Canada’s Véronik Mallet had a bumpy season last year, beginning with her ISU Challenger Series at 2014 Nebelhorn Trophy where she finished seventh. She then finished 10th at both her Grand Prix events in Canada and France.
“Last year was a hard year for me as I wasn’t able to do what I was doing at home when I was training,” said the 21-year-old, “but I learned not to give up and to keep working hard.”
Her goal at the 2015 Canadian Tire National Skating Championships was to make the podium, and she did it. The skater placed second in the short program, and third in the long and overall.
“I did my best scores in both programs and I felt very confident at that point in of the year,” said Mallet, who later finished 14th at the 2015 Four Continents Championships.
The skater currently trains at the Champions Training Center in Contrecoeur, Que., under Annie Barabé, Maximin Cïoa and Sophie Richard.
“I have trained with them for the past seven years,” said Mallet. “I live in Sept-Iles and it is twelve hours from Contrecoeur, so I have been going there every summer to train with them.”

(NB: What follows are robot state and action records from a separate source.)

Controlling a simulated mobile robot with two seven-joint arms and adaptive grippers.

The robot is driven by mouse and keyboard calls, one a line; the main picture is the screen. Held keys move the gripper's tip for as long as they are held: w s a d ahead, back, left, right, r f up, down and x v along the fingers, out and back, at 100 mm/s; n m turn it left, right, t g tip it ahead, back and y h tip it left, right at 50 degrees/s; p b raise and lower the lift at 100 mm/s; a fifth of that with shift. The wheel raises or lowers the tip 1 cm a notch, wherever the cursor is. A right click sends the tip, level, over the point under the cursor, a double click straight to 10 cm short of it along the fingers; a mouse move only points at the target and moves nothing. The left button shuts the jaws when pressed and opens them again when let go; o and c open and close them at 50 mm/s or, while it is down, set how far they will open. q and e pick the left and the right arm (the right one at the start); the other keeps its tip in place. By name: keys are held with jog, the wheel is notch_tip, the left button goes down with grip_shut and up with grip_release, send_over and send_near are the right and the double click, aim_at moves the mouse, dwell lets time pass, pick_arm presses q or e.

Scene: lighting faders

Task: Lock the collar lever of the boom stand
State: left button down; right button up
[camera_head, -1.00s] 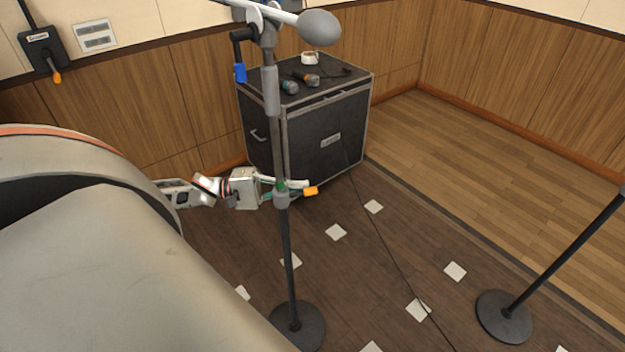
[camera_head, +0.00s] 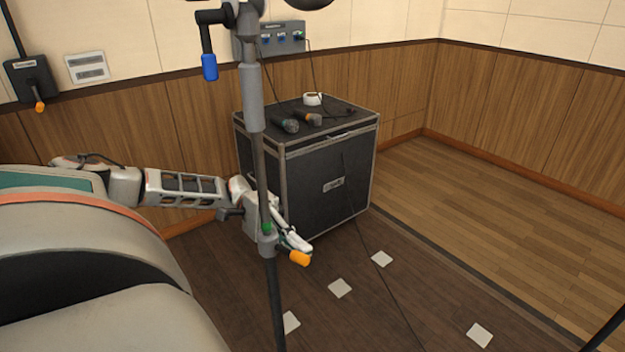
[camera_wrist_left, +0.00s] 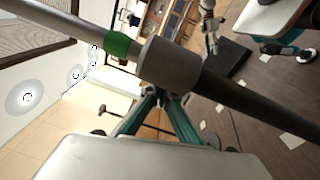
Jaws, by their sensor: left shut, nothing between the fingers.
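The boom stand's dark pole (camera_head: 258,165) stands upright in the head view. Its grey collar (camera_head: 267,243) has a green band (camera_head: 267,229) just above it. The orange-tipped lever (camera_head: 299,258) sticks out from the collar to the right and slightly down. My left gripper (camera_head: 297,242) is at collar height, partly hidden behind the pole, its fingers close beside the lever; I cannot tell whether they touch it. The fingers are shut and empty. In the left wrist view the collar (camera_wrist_left: 170,63) and green band (camera_wrist_left: 117,44) lie across the fingers. The lever is not clear there. My right gripper is not in view.
A blue-tipped lever (camera_head: 209,67) hangs from the stand's upper joint. Behind the pole is a black flight case (camera_head: 330,180) with microphones (camera_head: 290,125) and a white tape roll (camera_head: 313,99) on top. A cable runs down its front.

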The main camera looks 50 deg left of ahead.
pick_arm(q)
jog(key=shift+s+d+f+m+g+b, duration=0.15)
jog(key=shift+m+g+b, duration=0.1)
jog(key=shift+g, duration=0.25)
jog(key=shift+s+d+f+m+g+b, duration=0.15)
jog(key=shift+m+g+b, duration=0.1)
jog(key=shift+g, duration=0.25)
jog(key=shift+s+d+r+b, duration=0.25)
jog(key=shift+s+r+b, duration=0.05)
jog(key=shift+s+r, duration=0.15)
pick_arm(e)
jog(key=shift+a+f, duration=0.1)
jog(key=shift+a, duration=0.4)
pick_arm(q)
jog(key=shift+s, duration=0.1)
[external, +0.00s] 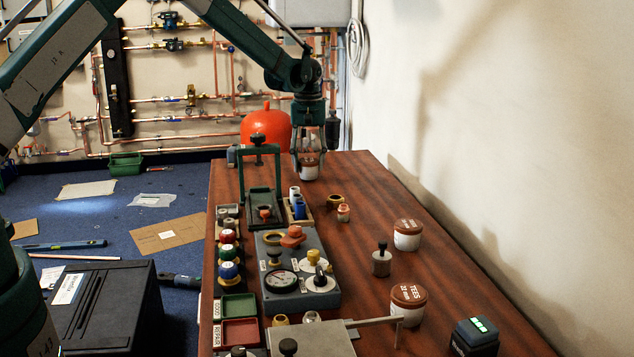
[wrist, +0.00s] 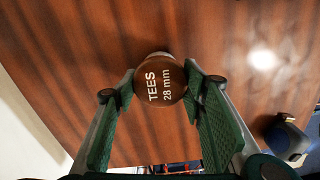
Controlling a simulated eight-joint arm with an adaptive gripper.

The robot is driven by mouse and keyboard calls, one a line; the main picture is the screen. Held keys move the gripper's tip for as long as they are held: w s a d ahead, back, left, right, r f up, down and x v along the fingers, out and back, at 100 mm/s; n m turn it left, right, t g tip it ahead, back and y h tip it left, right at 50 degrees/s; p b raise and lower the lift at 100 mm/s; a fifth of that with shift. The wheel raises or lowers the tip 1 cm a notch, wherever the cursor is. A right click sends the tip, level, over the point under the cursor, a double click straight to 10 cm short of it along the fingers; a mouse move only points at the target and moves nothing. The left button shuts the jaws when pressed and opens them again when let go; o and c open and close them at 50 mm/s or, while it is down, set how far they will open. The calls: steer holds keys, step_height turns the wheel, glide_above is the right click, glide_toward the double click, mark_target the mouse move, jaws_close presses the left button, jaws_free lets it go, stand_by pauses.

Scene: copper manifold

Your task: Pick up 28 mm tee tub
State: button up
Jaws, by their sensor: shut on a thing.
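The 28 mm tee tub (wrist: 160,80) has a brown lid marked "TEES 28 mm" in the wrist view, where it sits between my green fingers. In the external view the white tub (external: 309,171) is at the far end of the wooden table, below my arm. My gripper (external: 308,160) points down and is shut on the tub; it also shows in the wrist view (wrist: 161,88). I cannot tell whether the tub touches the table.
Two other white tubs with brown lids, one at mid-table (external: 407,236) and one nearer (external: 407,304), stand on the right of the wooden table (external: 365,260). A green frame (external: 260,180) and a grey gauge panel (external: 297,275) stand left of my gripper. An orange vessel (external: 266,127) is behind.

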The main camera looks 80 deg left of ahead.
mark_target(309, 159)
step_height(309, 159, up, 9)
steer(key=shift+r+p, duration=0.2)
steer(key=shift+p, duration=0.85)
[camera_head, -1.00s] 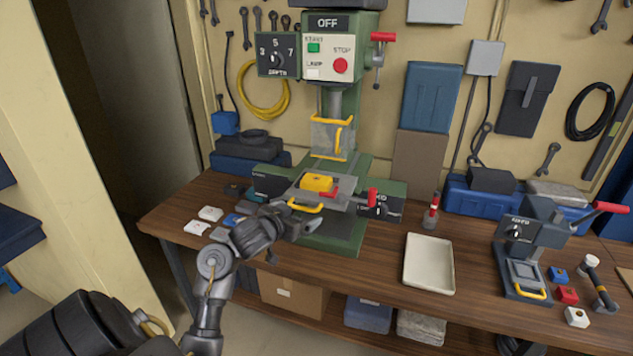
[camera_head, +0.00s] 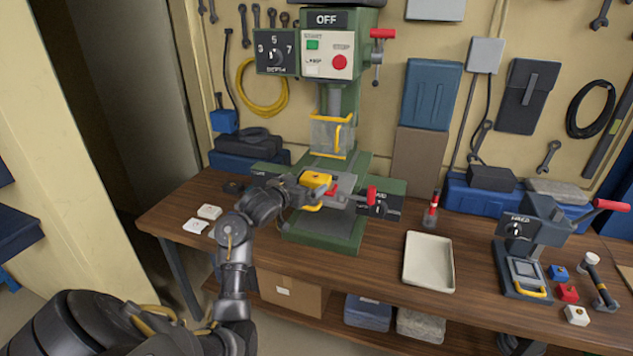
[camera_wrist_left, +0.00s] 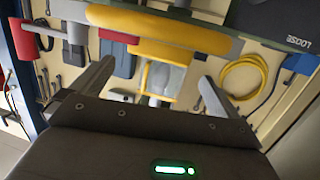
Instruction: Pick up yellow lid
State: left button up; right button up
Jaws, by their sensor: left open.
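The yellow lid (camera_head: 317,179) is a small block-like piece on the vise (camera_head: 345,190) of the green drill press. It also shows in the left wrist view (camera_wrist_left: 182,52), beyond my fingers, beside a rounded yellow handle (camera_wrist_left: 160,28). My left gripper (camera_head: 300,188) is at the lid's left front side, close to it. In the left wrist view my left gripper (camera_wrist_left: 157,72) has its two fingers spread with nothing held between them. Whether a finger touches the lid cannot be told. My right gripper is not in view.
The drill press (camera_head: 335,100) stands behind the vise, with a yellow-framed guard (camera_head: 331,137) above it. A pale tray (camera_head: 429,262) and a smaller press (camera_head: 530,240) stand further right. White pieces (camera_head: 209,212) lie left.

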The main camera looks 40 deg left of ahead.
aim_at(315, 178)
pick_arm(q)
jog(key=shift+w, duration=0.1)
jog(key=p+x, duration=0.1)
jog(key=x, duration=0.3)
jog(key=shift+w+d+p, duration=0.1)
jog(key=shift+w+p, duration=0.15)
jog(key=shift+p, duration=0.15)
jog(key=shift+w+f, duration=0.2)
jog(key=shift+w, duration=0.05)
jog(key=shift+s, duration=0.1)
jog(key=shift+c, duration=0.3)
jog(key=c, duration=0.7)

Next year, the Quebecoise plans to change rinks and will train in Varennes, which is approximately 35 minutes from Contrecoeur.
The skater began the 2015-16 season with a summer competition in Philadelphia, Penn., but withdrew from the Quebec Summer Championships due to a minor ankle injury which happened a week prior to the event. She is currently competing at the 2015 U.S. Figure Skating Classic which are taking place this week in Salt Lake City, Utah.
“My biggest goal this year is to incorporate my triple toe-triple toe into my short program and my double Axel-triple toe into my long program,” revealed the Canadian bronze medalist. “I tried it for the first time at the Philadelphia summer competition. It was not perfect, but I am happy that I tried it for the first time.”
The skater will be keeping her short program to Chopin’s “Waltz No. 7” from last season, however, her new long program is to “Allegro molto appassionato” from Mendelssohn’s “Violin Concerto in E minor, Op. 64.” Both routines were choreographed by David Wilson.
“My skating in the long program is more mature,” said Mallet. “The program is a new style for me and is more artistically and technically challenging. I have a lot of transitions before and after my elements.”
Mallet, who is currently studying Human Science at CEGEP in Sorel-Tracy, Que., would like to eventually become a professor at a primary school. She would also like to be a figure skating coach.